During his teenage years, Spielberg’s parents became more estranged, eventually divorcing when he turned 19. Haskell explains that although it was Spielberg’s mother who broke up the marriage, he blamed his father, Arnold, for the failed union. Arnold was an engineer and intellectual, but Spielberg viewed him negatively, finding that his “intellectualism was synonymous with wimp, which in turn seemed equated with Jewishness…” Joseph McBride, another Spielberg biographer, is quoted as saying, “Spielberg once said he wanted to be a gentile with the same intensity that he wanted to be a filmmaker.”
Spielberg found it difficult not to infuse his early work with the emotional baggage of his childhood, Jewish and otherwise. In Jaws and Close Encounters of the Third Kind, each given their own chapters in the book, Spielberg cast Richard Dreyfuss, who, for the director, “represented the underdog in all of us.” But according to Haskell, Dreyfuss was “a natural Spielberg stand-in: Jewish, smart, hyper, and a rapid-fire talker.” In Close Encounters, Dreyfuss plays a character who seems “out of his element in white-bread America, an alien cut off from his tribe,” much like Spielberg growing up in Phoenix.

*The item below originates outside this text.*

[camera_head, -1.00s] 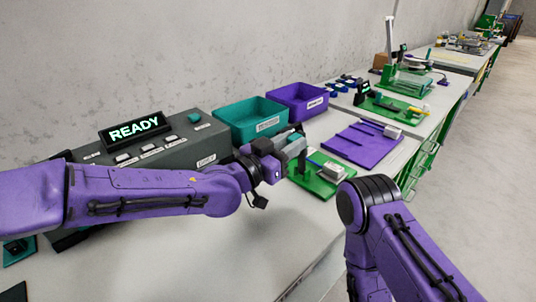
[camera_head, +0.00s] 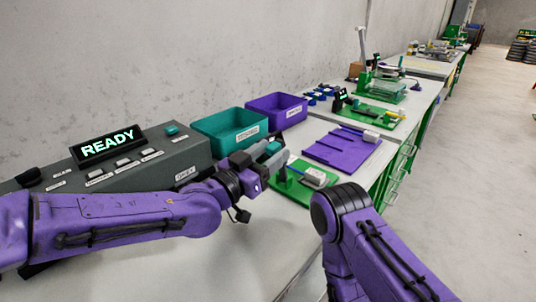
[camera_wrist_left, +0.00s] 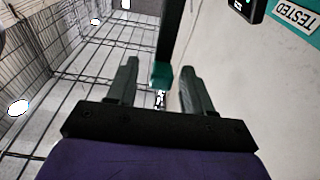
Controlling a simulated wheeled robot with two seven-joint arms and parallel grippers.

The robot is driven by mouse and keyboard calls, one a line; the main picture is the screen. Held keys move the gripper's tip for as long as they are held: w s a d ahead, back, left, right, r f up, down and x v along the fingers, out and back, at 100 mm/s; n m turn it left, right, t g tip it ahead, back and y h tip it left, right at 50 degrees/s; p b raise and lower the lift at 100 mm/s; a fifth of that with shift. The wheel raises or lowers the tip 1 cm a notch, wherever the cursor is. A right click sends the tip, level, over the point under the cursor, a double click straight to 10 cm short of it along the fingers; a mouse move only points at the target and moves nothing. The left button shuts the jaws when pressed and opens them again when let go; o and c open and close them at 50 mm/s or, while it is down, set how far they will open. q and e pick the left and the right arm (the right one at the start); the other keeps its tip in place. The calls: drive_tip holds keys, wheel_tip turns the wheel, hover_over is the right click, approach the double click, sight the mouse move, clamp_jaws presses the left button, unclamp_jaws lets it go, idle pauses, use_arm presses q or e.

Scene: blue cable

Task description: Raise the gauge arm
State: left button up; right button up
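The gauge stands on a green base plate (camera_head: 294,190) on the bench in the head view. Its arm, a dark bar with a teal end (camera_wrist_left: 162,75), reaches down between my left fingers in the left wrist view. My left gripper (camera_head: 266,153) is at the gauge, above the plate's left side. In the wrist view its two fingers stand apart on either side of the bar, and no firm grip shows. In the head view my gripper hides much of the gauge. My right arm is in the lower right, but its gripper is out of view.
A grey console with a READY display (camera_head: 108,144) stands at left. A teal bin (camera_head: 228,128) and a purple bin (camera_head: 276,110) stand behind the gripper. A purple plate (camera_head: 341,148) and a pale block (camera_head: 314,176) lie to the right.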

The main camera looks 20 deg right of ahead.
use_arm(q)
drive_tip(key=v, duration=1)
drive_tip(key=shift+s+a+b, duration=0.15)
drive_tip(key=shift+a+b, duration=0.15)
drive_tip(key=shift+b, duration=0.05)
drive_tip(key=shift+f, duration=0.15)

If Spielberg’s early films are successful commercially, Haskell is quick to point out that artistically, this wasn’t so. She interjects snippets from her own reviews, which are often critical, penalizing his films for their lack of seriousness.
All this changes with the making of Schindler’s List.
He bought the rights to the book Schindler’s Ark in 1982, but it would take another 10 years for him to make the film, despite appeals from survivors saved by Oskar Schindler. After finally committing to filming, Haskell writes, he “comes home to his rented house, surrounded by Kate [his wife] and his children, he weeps. The film has opened a floodgate of memories and stories, hitherto repressed, of relatives who died or suffered in the camps.” It’s as if he can no longer repress the truth of his own life story, the buried resentments of his childhood give way to a sense of belonging to a larger purpose.
Not necessarily thought to be commercially viable (Spielberg gave up his salary to make the movie), Schindler’s List went on to be a box office and Oscar juggernaut, earning seven Academy Awards and bringing him artistic and international laurels long denied. Haskell sees a different filmmaker from here on, one committed to social justice and civic-minded work instead of just dishing out popcorn fare. In fact, Spielberg took three years off from filmmaking to set up the Shoah Visual History Foundation to document survivors’ accounts of the Holocaust, something he says was “the most important job I’ve ever done.”
From this point forward, the biography touches on his later works of artistic ambition, Amistad, Saving Private Ryan, Munich, and Lincoln; biographer and subject find common ground in Spielberg’s more ethically focused films. Yale University Press has put forward a lively and poignant appraisal of a filmmaker whose embrace of his Jewish identity led to the artistic depth that had long eluded him.